>> Begin SOURCE MATERIAL

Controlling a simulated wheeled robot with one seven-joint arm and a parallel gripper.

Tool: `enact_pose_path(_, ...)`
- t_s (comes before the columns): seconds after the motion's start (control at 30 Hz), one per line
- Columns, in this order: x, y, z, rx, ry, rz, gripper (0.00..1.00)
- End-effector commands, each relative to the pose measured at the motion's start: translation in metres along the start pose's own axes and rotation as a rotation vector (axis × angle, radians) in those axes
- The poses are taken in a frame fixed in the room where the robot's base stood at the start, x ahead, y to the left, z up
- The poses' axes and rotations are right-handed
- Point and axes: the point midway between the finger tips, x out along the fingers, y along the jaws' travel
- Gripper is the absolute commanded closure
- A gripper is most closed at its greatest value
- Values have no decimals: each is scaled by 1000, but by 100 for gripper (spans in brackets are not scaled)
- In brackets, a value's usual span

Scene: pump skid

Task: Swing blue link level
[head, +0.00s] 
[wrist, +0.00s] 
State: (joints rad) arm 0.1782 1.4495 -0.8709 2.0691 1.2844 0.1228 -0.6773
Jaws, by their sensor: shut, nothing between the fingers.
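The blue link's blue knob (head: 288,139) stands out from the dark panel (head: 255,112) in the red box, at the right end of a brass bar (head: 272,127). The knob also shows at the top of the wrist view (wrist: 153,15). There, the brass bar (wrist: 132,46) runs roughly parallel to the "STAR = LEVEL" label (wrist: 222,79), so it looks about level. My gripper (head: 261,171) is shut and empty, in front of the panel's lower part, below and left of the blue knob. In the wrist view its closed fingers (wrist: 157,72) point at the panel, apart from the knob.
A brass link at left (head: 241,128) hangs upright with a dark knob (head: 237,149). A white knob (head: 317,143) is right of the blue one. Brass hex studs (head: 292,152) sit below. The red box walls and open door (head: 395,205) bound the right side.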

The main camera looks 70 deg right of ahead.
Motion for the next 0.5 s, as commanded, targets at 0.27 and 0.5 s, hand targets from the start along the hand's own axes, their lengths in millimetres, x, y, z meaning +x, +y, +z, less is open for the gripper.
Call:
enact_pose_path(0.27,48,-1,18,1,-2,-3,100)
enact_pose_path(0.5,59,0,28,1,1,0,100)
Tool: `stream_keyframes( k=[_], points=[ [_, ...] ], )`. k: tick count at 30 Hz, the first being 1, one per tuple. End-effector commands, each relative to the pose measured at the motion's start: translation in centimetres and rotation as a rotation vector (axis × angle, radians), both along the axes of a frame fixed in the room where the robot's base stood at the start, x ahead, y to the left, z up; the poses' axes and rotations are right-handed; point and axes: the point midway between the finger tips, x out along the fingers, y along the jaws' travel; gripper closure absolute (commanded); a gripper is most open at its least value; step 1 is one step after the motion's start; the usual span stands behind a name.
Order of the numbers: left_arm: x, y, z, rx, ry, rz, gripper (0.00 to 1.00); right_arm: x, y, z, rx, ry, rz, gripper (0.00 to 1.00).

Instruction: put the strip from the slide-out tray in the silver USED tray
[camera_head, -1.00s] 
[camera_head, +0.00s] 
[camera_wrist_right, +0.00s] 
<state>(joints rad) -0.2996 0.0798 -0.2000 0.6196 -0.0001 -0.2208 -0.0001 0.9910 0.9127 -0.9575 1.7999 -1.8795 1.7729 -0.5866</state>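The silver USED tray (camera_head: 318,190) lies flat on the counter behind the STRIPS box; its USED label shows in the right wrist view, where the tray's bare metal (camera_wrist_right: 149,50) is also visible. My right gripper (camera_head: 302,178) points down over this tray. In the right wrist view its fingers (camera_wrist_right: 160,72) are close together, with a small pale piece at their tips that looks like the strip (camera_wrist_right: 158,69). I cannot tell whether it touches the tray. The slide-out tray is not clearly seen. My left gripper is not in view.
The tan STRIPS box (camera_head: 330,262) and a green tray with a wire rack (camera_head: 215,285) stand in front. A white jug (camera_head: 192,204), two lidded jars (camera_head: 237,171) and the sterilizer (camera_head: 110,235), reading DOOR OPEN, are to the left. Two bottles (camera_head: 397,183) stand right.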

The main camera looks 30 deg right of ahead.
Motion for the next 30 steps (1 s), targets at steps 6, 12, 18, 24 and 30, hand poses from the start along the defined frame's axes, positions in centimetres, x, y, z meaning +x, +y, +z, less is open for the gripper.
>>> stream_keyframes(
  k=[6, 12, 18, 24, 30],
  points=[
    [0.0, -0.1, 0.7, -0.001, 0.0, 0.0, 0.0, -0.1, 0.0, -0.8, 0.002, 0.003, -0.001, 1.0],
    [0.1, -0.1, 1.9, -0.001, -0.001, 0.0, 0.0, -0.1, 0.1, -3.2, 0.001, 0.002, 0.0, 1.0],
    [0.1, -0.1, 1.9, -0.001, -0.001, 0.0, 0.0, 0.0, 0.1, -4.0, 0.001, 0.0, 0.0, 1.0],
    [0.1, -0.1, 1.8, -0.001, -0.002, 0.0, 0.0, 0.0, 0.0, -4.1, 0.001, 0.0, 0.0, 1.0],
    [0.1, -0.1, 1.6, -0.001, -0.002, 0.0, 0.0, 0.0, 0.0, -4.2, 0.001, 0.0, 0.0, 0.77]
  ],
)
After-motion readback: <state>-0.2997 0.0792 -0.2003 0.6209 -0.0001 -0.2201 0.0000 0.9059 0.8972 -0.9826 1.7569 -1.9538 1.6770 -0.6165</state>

>> End SOURCE MATERIAL

■ **GOAL**
Copy exactly the lines from the top of the entries through the line with "State: (joints rad)" in it, please, keeping both ends and adding nothing.

■ **WRITTEN ANSWER**
Controlling a simulated wheeled robot with one seven-joint arm and a parallel gripper.

Tool: `enact_pose_path(_, ...)`
- t_s (comes before the columns): seconds after the motion's start (control at 30 Hz), one per line
- Columns, in this order: x, y, z, rx, ry, rz, gripper (0.00..1.00)
- End-effector commands, each relative to the pose measured at the motion's start: translation in metres along the start pose's own axes and rotation as a rotation vector (axis × angle, radians) in those axes
- The poses are taken in a frame fixed in the room where the robot's base stood at the start, x ahead, y to the left, z up
- The poses' axes and rotations are right-handed
- Point and axes: the point midway between the finger tips, x out along the fingers, y along the jaws' travel
- Gripper is the absolute commanded closure
- A gripper is most closed at its greatest value
- Values have no decimals: each is scaled by 1000, but by 100 for gripper (spans in brackets are not scaled)
- In brackets, a value's usual span

Scene: pump skid

Task: Swing blue link level
[head, +0.00s] 
[wrist, +0.00s] 
State: (joints rad) arm 0.1782 1.4495 -0.8709 2.0691 1.2844 0.1228 -0.6773

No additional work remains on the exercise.